In religious language, this is called Revelation. Every religion tells a story about the discovery of its core Truth, whether in the lightning at Sinai, or in the golden plates buried in upstate New York. Religions then establish a tradition to protect, maintain, interpret, and bequeath that Truth. Over time, that tradition changes, reshaping believers’ understanding of the underlying Truth, and occasionally, the ossified traditions cause schism, as believers demand new avenues to Truth.
But however a Revelation story is told, and its interpretative tradition continued, it must be lived, in homes, schools, supermarkets, and bowling alleys. Big doctrines and hermeneutics may come down from a bishop or chief rabbi, but the local pastor relays them. And while this level of Revelation may lack tomes of rules and theological arguments, the Truth here, up close, is more palpable, real, intimate, and relevant. As Pirke Avot (the 2nd century rabbinic compilation of wisdom) teaches, “When two sit together and words of scripture pass between them, then God’s presence abides amongst them” (3:3).
Those seeking Revelation’s truth create a circle of learners, but they are more than seekers, since the circle has mourned, laughed, cried and danced together; listened to and argued with each other; grown in esteem, frustration, and love for each other. No denominational edict can replace the power of a sincere personal condolence or apology at the right moment.
At first, in a new job, the local rabbi, imam, or pastor conveys Truth based on religious authority, but over time, by modeling honesty, kindness, courage, humility, and grace, that authority gets supplemented, and eventually replaced, by pastoral trust, moral respect, and hopefully communal honor. This honor the pastor brings to the community, as facilitator, guide, teacher, and convener of the circle of learners sitting with the text. These are the values we bring to American Scripture Project, and when we apply them with care, the circle of learners can assert, “We hold these truths.”
To be self-evident:
What kind of Truth needs no evidence, no scientific proof of its veracity? This is not a fact-based truth, established and tested through experimentation, observation, peer-review, and professional standards. Rather, this is a meaning-based truth, within which a critical mass of humans agrees to find purpose for their lives. We describe meaning-based truths with words like honor and dignity, grace and kindness, concepts that defy measurement. We know these things to be true because they elicit an almost autonomic response—we do not have to calculate or decide in order to act upon such truths.

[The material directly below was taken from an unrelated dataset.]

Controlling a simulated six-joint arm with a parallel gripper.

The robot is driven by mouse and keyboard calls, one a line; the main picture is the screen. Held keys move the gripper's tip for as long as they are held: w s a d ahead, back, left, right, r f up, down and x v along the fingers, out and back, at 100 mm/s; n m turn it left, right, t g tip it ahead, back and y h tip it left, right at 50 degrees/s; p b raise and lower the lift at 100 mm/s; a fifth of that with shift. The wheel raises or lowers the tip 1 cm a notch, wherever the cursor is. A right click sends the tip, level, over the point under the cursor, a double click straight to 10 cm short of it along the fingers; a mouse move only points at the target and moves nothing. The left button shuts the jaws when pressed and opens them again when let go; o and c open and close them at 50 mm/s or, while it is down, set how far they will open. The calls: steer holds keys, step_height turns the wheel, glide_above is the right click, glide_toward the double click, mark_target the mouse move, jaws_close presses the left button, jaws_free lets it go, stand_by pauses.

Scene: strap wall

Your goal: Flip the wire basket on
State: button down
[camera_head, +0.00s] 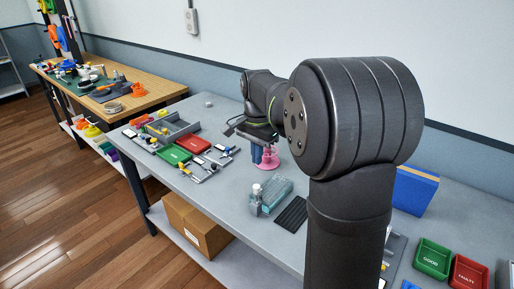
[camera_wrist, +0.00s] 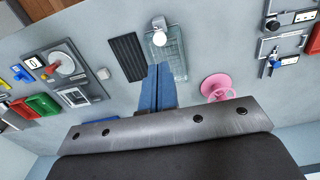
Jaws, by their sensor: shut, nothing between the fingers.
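I cannot make out a wire basket or a switch marked for one in either view. A clear, greenish box-like object (camera_head: 276,190) lies on the grey table, with a white-topped part (camera_head: 256,196) at its near end. It also shows in the wrist view (camera_wrist: 178,62), partly behind my fingers. My gripper (camera_wrist: 158,68) has blue fingers that are shut and empty, pointing down over the table.
A pink round-based stand (camera_wrist: 217,87) is right of my fingers in the wrist view. A black ribbed mat (camera_wrist: 128,57) lies left of the clear object. Switch-like panels (camera_wrist: 64,65) and red and green trays stand further out. A blue block (camera_head: 414,190) is at the right.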

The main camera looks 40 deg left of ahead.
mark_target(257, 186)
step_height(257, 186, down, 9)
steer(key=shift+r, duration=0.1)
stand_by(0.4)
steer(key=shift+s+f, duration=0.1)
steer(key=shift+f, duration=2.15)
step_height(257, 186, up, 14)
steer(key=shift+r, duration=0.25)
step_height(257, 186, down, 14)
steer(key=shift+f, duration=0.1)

This kind of truth determines roles, forms character, and even conquers mortality in its ability to make the value of our lives last beyond our limited time. Meaning-based truths are lived out in what David Brooks has called “eulogy virtues,” the kinds of traits we remember in our beloveds when they die, as opposed to the “resume virtues” which are often fact-based achievements and accomplishments, which barely merit mention at the graveside. Such a truth is “self-evident” in that life is meaningless without it.
Often, we hold to a meaning-based truth even against the undisputable evidence of a fact-based one. Surely the fact-based truths of American chattel slavery—with its suffering, degradation, death and abuse—could not cancel the meaning-based truth of human dignity. In fact, the disconnect between the two contributed to the slow (and violent) overthrow of the former by the latter.
Because of this mortality-conquering, fact-defying power of meaning-based truth, it must be sustained like a form of Revelation, with its story and its process of interpretation. When America says, “We hold these truths to be self-evident,” we allow no other idea to precede this declaration of universal human dignity. It becomes the starting point, and American Scripture Project attempts to create an exegetical tradition to help us understand the magnitude of this core American meaning-based truth.
If we are to take America seriously, how can we ignore the ways we come to understand it, to define it, to uphold it, and to live out its meaning? As citizens we interpret America and tell its story, celebrate its Truth, teach it to our children, and affix it to the doorposts of our houses, and our gates (Deut 6:7-9). What else are the flags we hang, and the ideas we think as we see those flags?
Which means, of course, that American Revelation varies across our vast continent and throughout our diverse population, like the varieties between and within religious denominations. The African American way of American Revelation with its astonishing forbearance, resilience and strength surely contrasts with Ashkenazi Jewish stubborn curiosity, ironic humor, and loud pluralism, or New England Episcopalian pride, aspiration, and nobility. That is not to say that each lacks the elements of the other. Rather, that is to say our avenues to Truth, America’s Truth, the way we discover and encounter and interpret that Truth, will differ in emphasis, in style, and in resonance, and this diversity extends to myriad local communities with their idiosyncrasies, cultures and customs. This is why American Scripture Project rests upon the thick cultures and interlocking relationships of congregational life.
National leaders and organizations may try to recreate American Revelation, forming ways to rediscover our self-evident truths through mass-media and national campaigns. But the most powerful encounter with Truth, as Pirke Avot teaches, happens between two people, face to face, sitting over a text, breaking bread, seeking what is “self-evident.”
To create a way to reunify as a “we”; to restore our courage to “hold” convictions, even when we disagree; to encounter the Revelation of America’s Truth, in all its diversity; and to experience a process of understanding the meaning within that Truth, this is what American Scripture Project aims to offer our congregations and country.